Marcelo Coelho

Mestre em sociologia pela USP, é autor dos romances “Jantando com Melvin” e “Noturno”.

Salvar artigos

Recurso exclusivo para assinantes

assine ou faça login

Marcelo Coelho
Descrição de chapéu Coronavírus

Cresce o 'bolsonavírus', e aposta no tumulto não é uma gripezinha

Com apoio do presidente, fanáticos civis e militares se preparam para a guerra

  • Salvar artigos

    Recurso exclusivo para assinantes

    assine ou faça login

Alguns países dormiram no ponto com relação ao coronavírus, decretando suas quarentenas com uma ou duas semanas de atraso.
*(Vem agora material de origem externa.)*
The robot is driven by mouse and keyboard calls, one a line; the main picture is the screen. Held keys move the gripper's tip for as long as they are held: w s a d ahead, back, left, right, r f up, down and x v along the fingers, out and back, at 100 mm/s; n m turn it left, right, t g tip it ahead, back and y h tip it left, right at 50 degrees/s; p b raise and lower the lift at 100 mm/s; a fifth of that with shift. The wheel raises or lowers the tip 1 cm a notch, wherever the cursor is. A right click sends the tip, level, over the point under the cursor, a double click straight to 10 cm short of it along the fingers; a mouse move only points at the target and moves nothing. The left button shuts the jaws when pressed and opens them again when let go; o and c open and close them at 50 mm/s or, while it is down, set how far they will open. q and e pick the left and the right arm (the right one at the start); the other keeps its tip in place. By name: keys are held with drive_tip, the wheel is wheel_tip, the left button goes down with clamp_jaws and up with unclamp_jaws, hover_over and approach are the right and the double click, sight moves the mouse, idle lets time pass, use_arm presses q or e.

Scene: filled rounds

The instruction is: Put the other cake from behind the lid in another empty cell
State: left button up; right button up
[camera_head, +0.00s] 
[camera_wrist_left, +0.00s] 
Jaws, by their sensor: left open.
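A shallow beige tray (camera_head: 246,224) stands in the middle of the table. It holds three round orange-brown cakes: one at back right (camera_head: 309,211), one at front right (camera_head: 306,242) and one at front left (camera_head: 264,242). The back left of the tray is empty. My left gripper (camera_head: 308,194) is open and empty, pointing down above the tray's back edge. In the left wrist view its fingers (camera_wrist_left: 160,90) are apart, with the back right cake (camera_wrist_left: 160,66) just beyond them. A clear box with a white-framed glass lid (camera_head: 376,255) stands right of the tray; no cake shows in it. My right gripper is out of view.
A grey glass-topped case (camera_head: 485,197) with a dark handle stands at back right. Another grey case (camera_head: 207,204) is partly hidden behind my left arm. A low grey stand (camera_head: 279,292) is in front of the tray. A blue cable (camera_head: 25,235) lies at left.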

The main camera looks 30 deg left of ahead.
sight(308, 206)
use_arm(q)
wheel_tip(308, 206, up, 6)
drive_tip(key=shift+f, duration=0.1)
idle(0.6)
O resultado se contabiliza em milhares de mortes.

Espero estar errado, mas acho que acontece a mesma coisa com o “bolsonavírus”. A cada dia se acumulam os sinais de que o presidente da República aposta no tumulto, na violência e na ruptura institucional, e tardam as medidas de contenção.
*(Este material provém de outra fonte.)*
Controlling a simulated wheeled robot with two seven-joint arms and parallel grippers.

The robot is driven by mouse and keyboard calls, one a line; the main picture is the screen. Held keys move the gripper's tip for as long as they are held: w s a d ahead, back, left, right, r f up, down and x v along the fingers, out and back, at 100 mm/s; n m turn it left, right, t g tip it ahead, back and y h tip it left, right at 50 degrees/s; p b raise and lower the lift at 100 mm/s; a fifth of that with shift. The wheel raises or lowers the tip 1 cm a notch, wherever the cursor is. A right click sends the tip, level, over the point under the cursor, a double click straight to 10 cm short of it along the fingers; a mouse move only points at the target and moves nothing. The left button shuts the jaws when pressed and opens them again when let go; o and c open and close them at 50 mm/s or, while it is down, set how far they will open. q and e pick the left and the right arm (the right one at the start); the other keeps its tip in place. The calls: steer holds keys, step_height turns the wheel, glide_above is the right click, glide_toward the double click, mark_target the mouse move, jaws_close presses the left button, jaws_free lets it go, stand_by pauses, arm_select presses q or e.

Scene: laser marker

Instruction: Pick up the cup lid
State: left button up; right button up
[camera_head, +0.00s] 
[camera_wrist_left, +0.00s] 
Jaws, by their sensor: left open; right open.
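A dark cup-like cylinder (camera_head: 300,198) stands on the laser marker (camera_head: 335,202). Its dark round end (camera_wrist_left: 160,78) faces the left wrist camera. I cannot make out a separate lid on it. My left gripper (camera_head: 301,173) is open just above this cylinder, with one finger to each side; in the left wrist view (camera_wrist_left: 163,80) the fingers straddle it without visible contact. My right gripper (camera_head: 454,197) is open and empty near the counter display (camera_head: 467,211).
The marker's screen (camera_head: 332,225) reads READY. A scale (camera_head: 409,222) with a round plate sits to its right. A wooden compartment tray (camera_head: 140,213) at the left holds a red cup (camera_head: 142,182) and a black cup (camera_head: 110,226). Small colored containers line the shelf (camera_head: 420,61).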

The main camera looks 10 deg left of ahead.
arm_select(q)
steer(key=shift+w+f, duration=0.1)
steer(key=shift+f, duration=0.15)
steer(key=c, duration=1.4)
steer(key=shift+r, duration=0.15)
Ilustração do Palácio do Planalto com o sol baixo no fundo da imagem. O formato do sol lembra o de um vírus
André Stefanini/Folhapress

Por várias semanas seguidas, vemos Bolsonaro se confraternizando com os fanáticos de amarelo. Já não é de hoje a notícia de um tal “acampamento dos 300”, em que pessoas se dizem dispostas a morrer pela causa bolsonarista. Aparecem em vídeo de armas em punho.

Na famosa reunião ministerial, o presidente diz que é isso mesmo, e que é preciso armar a população em nome da “democracia” e da “liberdade”.

A cabeça dos extremistas funciona desse jeito mesmo, nós sabemos. Qualquer pessoa que se oponha a Bolsonaro é “comunista”: o rótulo vale até para Sergio Moro, Mandetta e Nelson Teich.

A demência é tão grande, que os ministros “equilibrados” parecem estar mais loucos ainda.

Assistindo ao vídeo completo da reunião, surpreendo-me com o otimismo de Paulo Guedes. Confia que a quarentena do coronavírus será como um período de “hibernação”, depois do qual os investidores sairão da toca, do mesmo modo que um urso com a chegada da primavera —faminto, disposto, animado.

Enquanto ele garante que suas reformas fortaleceram e fortalecem a “confiança do investidor”, um ministro fala em prender membros do STF e outra ministra diz que já está pedindo a prisão de governadores estaduais.

Quem será o mais louco? Quem pensa em prender o STF ou quem pensa que o “investidor” está “confiante” num governo desses?

A reunião dos ministros começou, na verdade, com um esboço de discordância interna com relação aos rumos da economia. Depois de Paulo Guedes, tomou a palavra o ministro do Desenvolvimento Regional, Rogério Marinho.

Sua intervenção continha críticas sutis ao ministro da Economia. Era tempo, disse Marinho, de esquecermos “dogmas” de qualquer natureza. Pelo contexto, dava para entender que ele se referia aos dogmas neoliberais.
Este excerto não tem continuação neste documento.